** The request **
Records follow. Select each line holding "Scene".

##########

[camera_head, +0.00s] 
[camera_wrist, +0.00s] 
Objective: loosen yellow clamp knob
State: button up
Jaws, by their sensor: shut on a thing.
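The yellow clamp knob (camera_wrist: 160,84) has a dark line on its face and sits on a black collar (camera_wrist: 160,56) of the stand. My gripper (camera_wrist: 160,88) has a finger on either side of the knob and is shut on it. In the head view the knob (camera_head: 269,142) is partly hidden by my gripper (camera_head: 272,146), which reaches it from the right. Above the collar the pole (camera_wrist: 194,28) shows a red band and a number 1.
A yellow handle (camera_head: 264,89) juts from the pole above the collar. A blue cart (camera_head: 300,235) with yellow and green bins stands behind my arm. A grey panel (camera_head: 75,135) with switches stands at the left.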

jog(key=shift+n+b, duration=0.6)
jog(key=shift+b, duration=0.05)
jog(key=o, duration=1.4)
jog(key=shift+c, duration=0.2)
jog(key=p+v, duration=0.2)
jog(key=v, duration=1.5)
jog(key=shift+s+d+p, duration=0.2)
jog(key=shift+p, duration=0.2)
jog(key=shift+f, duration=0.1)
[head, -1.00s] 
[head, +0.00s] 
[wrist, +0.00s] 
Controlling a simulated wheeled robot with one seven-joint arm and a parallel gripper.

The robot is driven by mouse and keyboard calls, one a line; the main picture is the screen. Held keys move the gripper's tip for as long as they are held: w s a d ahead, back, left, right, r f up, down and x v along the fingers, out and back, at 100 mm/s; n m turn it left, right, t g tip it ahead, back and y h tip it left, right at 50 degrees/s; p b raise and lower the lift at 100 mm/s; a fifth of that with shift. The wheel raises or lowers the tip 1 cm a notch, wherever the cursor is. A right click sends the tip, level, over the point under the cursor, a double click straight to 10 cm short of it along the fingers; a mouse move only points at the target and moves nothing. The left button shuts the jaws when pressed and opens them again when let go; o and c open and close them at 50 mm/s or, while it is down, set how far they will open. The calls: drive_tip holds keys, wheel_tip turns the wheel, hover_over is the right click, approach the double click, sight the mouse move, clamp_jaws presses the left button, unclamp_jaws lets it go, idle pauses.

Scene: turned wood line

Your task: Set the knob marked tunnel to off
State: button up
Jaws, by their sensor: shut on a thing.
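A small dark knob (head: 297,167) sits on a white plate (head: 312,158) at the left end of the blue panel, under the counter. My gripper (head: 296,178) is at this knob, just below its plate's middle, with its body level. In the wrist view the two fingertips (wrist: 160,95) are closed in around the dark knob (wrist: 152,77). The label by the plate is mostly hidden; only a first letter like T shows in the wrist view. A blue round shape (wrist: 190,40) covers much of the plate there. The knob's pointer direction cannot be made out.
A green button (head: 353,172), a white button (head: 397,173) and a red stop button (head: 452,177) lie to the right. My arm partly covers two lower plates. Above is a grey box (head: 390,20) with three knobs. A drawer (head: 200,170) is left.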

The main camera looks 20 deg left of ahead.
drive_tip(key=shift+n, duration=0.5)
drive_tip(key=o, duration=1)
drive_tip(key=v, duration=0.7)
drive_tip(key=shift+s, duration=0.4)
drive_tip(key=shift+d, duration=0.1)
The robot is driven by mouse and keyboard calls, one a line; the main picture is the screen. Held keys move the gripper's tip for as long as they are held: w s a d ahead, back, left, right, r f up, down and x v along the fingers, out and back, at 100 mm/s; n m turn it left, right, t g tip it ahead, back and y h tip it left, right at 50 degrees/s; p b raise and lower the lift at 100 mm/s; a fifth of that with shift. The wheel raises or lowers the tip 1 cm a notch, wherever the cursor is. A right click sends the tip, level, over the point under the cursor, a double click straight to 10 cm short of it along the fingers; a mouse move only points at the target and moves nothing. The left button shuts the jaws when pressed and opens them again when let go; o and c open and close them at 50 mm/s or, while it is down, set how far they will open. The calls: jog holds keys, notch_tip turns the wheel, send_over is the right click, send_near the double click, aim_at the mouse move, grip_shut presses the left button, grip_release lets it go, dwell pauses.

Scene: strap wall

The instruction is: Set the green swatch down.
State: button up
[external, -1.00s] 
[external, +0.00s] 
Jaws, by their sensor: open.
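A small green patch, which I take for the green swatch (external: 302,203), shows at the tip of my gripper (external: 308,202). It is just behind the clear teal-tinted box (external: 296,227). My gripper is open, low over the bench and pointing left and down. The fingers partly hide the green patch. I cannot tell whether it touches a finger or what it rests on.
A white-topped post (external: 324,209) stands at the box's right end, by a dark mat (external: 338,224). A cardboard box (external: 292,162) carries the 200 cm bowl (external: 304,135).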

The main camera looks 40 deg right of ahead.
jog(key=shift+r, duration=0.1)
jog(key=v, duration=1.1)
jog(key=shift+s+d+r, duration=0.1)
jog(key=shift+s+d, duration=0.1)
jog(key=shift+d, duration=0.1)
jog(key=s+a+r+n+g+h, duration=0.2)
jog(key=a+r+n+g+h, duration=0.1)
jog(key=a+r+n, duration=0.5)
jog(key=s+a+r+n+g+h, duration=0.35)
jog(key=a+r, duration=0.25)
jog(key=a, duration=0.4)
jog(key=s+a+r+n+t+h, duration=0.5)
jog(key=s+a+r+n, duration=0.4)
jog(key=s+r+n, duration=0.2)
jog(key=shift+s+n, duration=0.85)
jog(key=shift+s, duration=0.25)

##########

** Answer to this exercise **
Scene: turned wood line
Scene: strap wall

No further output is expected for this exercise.